» **DATASET RECORDS**

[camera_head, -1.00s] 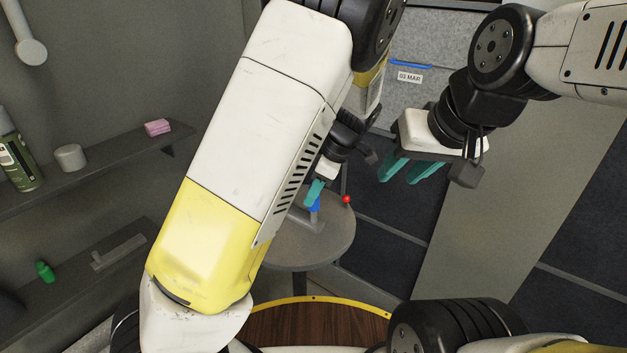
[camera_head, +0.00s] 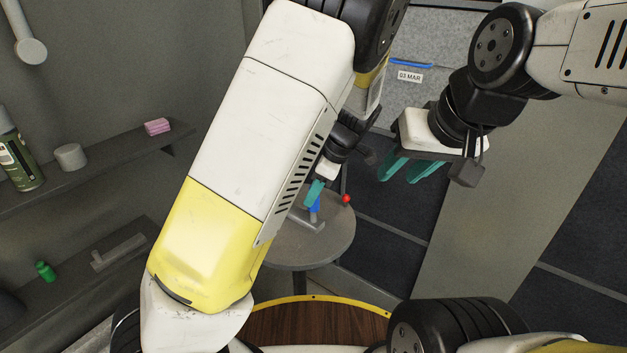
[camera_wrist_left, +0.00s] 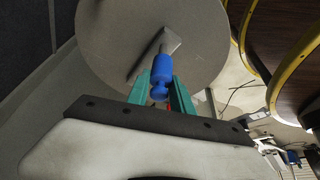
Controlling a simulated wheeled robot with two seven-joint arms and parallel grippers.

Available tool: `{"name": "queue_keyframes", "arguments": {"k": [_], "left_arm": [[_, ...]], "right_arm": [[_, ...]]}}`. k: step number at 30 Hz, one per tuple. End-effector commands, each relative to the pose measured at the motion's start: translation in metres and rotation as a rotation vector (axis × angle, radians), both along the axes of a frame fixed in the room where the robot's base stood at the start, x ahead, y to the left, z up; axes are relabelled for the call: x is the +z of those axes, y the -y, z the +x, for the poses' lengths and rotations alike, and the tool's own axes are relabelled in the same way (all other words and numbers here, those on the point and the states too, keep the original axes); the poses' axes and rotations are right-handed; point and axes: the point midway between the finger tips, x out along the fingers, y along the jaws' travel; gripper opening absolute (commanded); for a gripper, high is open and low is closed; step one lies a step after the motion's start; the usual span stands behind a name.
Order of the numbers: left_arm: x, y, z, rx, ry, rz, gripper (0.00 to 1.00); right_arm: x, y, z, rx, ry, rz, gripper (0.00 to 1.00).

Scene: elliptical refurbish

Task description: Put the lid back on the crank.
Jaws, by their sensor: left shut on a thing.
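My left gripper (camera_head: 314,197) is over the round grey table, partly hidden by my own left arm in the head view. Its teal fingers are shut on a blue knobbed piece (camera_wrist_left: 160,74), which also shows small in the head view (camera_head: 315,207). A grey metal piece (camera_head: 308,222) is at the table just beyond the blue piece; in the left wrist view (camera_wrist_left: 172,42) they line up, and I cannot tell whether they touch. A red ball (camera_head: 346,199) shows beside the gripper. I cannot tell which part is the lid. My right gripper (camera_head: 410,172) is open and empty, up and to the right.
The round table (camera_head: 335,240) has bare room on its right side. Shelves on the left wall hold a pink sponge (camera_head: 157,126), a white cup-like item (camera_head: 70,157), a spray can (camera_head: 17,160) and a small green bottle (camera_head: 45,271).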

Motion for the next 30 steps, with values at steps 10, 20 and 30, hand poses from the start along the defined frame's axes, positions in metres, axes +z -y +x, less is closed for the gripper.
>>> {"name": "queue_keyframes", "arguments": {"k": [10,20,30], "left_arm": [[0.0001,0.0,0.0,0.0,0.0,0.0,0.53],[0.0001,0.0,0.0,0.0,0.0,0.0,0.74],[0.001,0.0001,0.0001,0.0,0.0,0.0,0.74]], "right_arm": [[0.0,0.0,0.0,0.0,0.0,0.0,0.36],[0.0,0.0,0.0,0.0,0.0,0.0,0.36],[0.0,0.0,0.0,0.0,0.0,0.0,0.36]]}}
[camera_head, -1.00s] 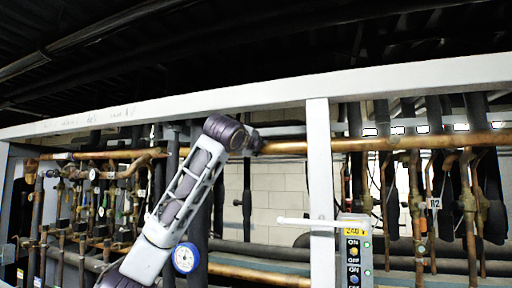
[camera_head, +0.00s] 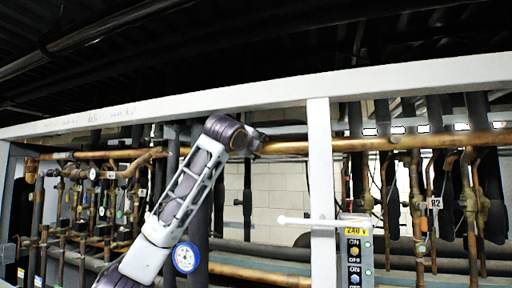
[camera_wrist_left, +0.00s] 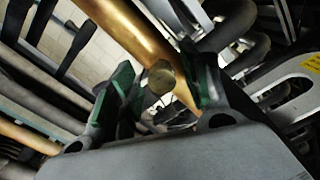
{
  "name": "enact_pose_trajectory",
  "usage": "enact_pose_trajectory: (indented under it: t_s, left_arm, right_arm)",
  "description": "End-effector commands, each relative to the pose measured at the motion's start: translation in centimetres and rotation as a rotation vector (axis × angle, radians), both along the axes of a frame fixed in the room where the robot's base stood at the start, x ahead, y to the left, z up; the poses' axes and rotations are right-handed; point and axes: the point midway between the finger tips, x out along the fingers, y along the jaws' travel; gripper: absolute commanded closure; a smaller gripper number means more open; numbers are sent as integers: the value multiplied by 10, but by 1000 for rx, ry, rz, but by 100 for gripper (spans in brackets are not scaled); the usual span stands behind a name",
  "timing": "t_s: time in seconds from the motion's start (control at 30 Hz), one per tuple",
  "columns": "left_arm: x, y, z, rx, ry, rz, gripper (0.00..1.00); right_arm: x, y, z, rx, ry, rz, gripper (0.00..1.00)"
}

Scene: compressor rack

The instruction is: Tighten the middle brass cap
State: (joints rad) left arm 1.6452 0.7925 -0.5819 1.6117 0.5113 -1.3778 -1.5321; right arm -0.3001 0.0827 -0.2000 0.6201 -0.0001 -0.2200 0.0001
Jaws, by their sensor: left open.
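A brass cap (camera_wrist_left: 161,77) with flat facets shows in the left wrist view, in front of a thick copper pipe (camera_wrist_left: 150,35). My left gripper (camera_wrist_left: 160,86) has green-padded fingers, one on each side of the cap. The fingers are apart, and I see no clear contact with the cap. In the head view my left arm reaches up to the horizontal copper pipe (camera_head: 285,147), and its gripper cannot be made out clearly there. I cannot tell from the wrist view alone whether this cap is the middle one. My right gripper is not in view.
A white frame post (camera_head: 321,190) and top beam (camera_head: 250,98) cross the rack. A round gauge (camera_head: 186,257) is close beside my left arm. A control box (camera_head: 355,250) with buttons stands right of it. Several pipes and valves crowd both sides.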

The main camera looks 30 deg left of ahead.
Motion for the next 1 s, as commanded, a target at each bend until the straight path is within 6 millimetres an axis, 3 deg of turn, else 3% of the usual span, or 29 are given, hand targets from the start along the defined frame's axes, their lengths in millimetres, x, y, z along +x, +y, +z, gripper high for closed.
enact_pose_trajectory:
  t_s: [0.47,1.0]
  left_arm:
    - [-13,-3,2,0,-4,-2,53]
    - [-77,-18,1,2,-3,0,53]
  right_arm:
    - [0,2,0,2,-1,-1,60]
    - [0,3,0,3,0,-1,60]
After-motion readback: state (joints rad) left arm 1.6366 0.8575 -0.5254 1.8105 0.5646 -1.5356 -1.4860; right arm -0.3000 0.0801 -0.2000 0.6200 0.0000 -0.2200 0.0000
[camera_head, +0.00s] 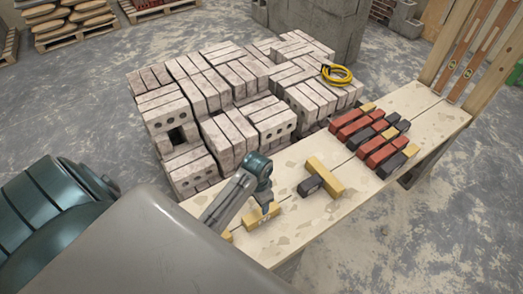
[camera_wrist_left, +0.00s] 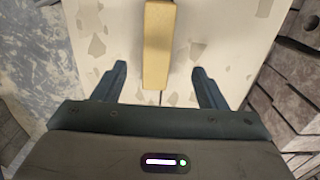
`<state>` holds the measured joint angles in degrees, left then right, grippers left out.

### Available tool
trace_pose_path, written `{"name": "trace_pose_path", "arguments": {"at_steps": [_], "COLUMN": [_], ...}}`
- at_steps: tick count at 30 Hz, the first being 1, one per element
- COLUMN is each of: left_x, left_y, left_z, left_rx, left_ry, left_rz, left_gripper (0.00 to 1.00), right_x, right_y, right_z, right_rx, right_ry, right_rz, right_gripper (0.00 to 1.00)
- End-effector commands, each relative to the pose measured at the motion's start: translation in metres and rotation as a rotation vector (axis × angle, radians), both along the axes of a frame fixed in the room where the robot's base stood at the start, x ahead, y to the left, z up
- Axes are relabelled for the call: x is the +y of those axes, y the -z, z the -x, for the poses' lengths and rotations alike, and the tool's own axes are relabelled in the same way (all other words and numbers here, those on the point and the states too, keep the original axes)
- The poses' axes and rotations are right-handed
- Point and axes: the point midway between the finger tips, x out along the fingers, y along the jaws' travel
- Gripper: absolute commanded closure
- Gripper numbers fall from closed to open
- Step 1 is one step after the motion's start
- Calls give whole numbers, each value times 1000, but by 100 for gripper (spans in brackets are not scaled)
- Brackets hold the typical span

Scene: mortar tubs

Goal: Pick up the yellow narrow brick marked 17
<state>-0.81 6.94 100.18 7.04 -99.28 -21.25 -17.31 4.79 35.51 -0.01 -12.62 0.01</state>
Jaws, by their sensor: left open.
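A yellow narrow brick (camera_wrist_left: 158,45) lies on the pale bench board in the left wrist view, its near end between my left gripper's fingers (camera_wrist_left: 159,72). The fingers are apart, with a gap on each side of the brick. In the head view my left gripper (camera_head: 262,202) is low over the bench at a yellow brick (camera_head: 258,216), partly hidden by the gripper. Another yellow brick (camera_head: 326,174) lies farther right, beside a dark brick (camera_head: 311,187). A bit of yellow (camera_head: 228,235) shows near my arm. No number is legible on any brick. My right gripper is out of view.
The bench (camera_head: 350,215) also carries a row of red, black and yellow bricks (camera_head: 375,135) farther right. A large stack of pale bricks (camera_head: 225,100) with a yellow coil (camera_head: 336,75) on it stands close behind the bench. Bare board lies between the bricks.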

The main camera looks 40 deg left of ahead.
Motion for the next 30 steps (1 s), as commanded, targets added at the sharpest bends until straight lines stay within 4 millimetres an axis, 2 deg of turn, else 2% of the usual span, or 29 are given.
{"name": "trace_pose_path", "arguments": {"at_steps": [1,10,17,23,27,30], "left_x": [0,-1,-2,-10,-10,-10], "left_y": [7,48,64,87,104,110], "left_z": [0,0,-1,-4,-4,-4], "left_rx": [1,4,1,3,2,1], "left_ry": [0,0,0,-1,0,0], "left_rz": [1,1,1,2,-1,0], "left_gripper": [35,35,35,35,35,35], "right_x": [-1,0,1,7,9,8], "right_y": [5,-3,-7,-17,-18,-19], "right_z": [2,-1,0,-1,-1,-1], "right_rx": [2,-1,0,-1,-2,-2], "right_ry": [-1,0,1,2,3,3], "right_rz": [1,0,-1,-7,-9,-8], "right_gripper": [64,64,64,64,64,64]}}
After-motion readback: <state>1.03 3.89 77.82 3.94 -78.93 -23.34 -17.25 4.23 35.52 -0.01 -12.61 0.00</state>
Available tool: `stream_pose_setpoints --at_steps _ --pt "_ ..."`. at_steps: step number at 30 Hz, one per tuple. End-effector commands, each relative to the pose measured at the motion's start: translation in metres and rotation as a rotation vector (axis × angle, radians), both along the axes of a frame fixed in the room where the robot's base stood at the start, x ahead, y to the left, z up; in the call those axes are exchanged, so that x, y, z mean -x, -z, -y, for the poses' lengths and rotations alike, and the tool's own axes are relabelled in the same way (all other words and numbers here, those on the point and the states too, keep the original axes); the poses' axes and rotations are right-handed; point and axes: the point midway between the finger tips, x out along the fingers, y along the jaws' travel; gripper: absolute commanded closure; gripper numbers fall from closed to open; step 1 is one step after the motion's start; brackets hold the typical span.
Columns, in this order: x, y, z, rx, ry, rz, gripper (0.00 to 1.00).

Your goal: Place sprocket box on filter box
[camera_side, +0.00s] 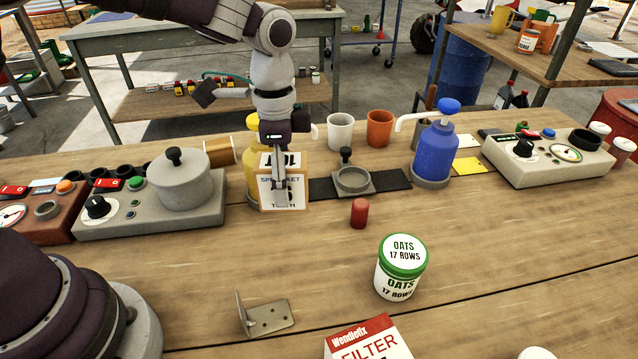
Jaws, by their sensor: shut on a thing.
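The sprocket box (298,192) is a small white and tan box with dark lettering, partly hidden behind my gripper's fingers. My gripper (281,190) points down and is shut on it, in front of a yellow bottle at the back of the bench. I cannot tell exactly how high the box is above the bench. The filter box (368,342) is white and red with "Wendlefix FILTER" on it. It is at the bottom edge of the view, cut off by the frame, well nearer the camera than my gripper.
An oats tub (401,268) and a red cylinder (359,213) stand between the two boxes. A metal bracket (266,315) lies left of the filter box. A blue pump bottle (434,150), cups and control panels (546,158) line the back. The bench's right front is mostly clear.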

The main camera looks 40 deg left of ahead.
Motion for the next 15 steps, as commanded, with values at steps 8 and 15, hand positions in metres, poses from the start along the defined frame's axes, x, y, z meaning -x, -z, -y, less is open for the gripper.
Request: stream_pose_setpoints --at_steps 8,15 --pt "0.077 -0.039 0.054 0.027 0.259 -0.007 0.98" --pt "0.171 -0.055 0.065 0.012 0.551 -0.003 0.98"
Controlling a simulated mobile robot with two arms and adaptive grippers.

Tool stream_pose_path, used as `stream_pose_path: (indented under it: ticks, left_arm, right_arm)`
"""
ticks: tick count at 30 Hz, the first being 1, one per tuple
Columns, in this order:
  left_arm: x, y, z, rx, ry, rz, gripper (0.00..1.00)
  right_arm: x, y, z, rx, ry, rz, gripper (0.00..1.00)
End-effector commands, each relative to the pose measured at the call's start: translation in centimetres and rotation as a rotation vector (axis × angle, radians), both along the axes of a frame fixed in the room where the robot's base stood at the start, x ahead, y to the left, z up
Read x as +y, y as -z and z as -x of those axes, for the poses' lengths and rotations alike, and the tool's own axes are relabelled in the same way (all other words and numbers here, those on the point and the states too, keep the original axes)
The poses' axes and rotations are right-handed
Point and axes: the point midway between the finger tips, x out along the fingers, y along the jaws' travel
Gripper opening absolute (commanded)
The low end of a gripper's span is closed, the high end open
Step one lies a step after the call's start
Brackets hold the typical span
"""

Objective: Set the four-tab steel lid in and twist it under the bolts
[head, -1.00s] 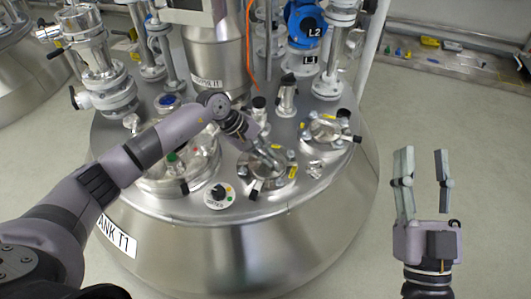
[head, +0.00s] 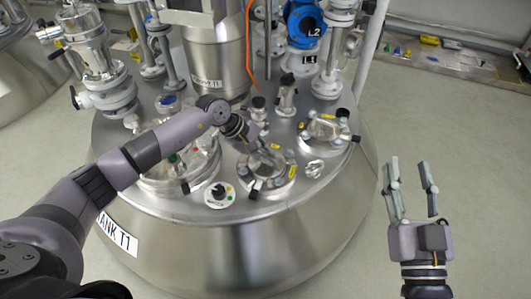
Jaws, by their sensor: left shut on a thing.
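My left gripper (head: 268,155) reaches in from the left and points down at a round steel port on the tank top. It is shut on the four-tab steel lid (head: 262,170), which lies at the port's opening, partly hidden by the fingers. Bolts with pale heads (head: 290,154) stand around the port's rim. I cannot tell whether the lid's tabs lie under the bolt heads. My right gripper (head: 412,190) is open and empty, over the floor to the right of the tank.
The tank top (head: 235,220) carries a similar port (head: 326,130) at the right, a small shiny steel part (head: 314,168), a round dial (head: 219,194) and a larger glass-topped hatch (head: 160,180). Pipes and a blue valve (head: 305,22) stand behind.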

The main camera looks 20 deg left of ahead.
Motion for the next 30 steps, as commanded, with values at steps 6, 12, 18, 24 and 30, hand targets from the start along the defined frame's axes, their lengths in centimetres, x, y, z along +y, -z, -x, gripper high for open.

» **TASK TO CARRY OUT**
Collect the lines of the data that carry the word "ticks".

» **EXPECTED ANSWER**
Tool stream_pose_path, used as `stream_pose_path: (indented under it: ticks, left_arm, right_arm)`
ticks: tick count at 30 Hz, the first being 1, one per tuple

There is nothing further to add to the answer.